17. Boston 2023 3:02
-I need trails for marathon training, especially when running high mileage. My legs have felt way more flat than they usually do during the training block for this marathon because 99.99% of my training was done on the roads. The dirt takes away some of the pounding for me, it slows me down, so I’m truly doing a recovery run, and the hills make me a lot stronger.
-I can’t run 80 miles a week without doubles. Unfortunately, I can’t do doubles at this stage of my life with my family, so I try to squeeze in the mileage in the mornings. I think if I want to experiment with 80 miles again, I need to have twoish days where I am splitting up the mileage. Especially on speed work days… it was a lot on my body to try and get 18-20 miles on a Wednesday morning.
-I’ll think about this race anytime I am hurting in future races; I learned that if I could finish this one as I felt, I can do anything.

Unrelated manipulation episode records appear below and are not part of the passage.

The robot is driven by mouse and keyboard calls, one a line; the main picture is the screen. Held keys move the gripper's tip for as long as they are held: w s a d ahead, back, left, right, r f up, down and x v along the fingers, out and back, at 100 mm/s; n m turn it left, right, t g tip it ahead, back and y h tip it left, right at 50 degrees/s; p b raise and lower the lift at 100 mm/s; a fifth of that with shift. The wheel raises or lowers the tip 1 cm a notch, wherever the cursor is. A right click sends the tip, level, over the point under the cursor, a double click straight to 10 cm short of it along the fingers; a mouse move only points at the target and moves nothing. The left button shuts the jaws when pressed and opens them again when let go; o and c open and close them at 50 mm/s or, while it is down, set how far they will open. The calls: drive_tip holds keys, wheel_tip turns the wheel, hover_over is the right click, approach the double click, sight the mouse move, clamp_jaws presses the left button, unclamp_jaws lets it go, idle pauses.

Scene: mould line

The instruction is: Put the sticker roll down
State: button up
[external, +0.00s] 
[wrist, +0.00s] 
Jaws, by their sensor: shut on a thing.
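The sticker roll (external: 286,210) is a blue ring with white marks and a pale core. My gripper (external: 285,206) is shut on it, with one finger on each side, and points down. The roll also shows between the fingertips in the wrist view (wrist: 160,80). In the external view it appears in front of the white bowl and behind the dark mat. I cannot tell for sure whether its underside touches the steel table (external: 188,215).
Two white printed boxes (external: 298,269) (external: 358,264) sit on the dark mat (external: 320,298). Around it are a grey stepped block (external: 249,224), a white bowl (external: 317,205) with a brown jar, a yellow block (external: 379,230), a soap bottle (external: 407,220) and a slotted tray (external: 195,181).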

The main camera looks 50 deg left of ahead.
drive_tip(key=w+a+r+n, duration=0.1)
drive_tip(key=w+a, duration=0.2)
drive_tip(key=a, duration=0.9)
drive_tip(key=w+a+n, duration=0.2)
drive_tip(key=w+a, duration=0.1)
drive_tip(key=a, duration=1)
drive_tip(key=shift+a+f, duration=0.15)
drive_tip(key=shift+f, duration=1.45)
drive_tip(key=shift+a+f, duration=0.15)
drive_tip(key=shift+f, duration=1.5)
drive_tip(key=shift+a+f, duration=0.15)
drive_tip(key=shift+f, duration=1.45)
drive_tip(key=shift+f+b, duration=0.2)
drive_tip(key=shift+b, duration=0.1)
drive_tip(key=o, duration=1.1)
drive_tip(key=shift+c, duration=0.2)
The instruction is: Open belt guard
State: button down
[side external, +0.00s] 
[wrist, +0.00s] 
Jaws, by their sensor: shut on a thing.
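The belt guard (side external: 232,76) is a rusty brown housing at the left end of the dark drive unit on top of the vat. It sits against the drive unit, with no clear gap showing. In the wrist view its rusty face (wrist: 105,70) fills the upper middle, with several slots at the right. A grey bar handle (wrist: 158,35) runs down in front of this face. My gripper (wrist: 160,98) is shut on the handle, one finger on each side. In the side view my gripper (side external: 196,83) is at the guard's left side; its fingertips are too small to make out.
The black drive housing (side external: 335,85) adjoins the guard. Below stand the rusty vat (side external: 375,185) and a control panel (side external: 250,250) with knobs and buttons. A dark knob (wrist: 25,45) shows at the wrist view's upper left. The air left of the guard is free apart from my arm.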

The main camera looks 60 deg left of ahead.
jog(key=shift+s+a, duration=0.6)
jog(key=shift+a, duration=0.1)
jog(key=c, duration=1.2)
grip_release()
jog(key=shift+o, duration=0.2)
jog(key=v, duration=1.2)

-Failing forward is the way to get to our dreams. I’ll never stop being able to dream big, and I don’t want to change that about myself. Age is just a number, so I’ll get that 2:4X time in Boston someday, and the celebration will feel even sweeter… the fire in me is lit!
-Progression with your race times isn’t linear, but that doesn’t mean the training goes to waste. The training I did for the four months leading up to this race will show its face later in future races. Consistency is key, and picking yourself up and trying again (after a proper break… I’m taking two full weeks off) will get us to where we want.
-That I need to take some time to train for shorter distances each year in order to get faster in the marathon. I have gone from marathon training to marathon training for four marathons in a row, and now it is time to train for shorter races.
I can’t wait to continue to add to this list and grow along the way.
Who has run any of the races that I mentioned? How did it go for you?
Give me some of the biggest lessons that you’ve learned during some of your races.
What’s your next race?
Tell me something great from your weekend!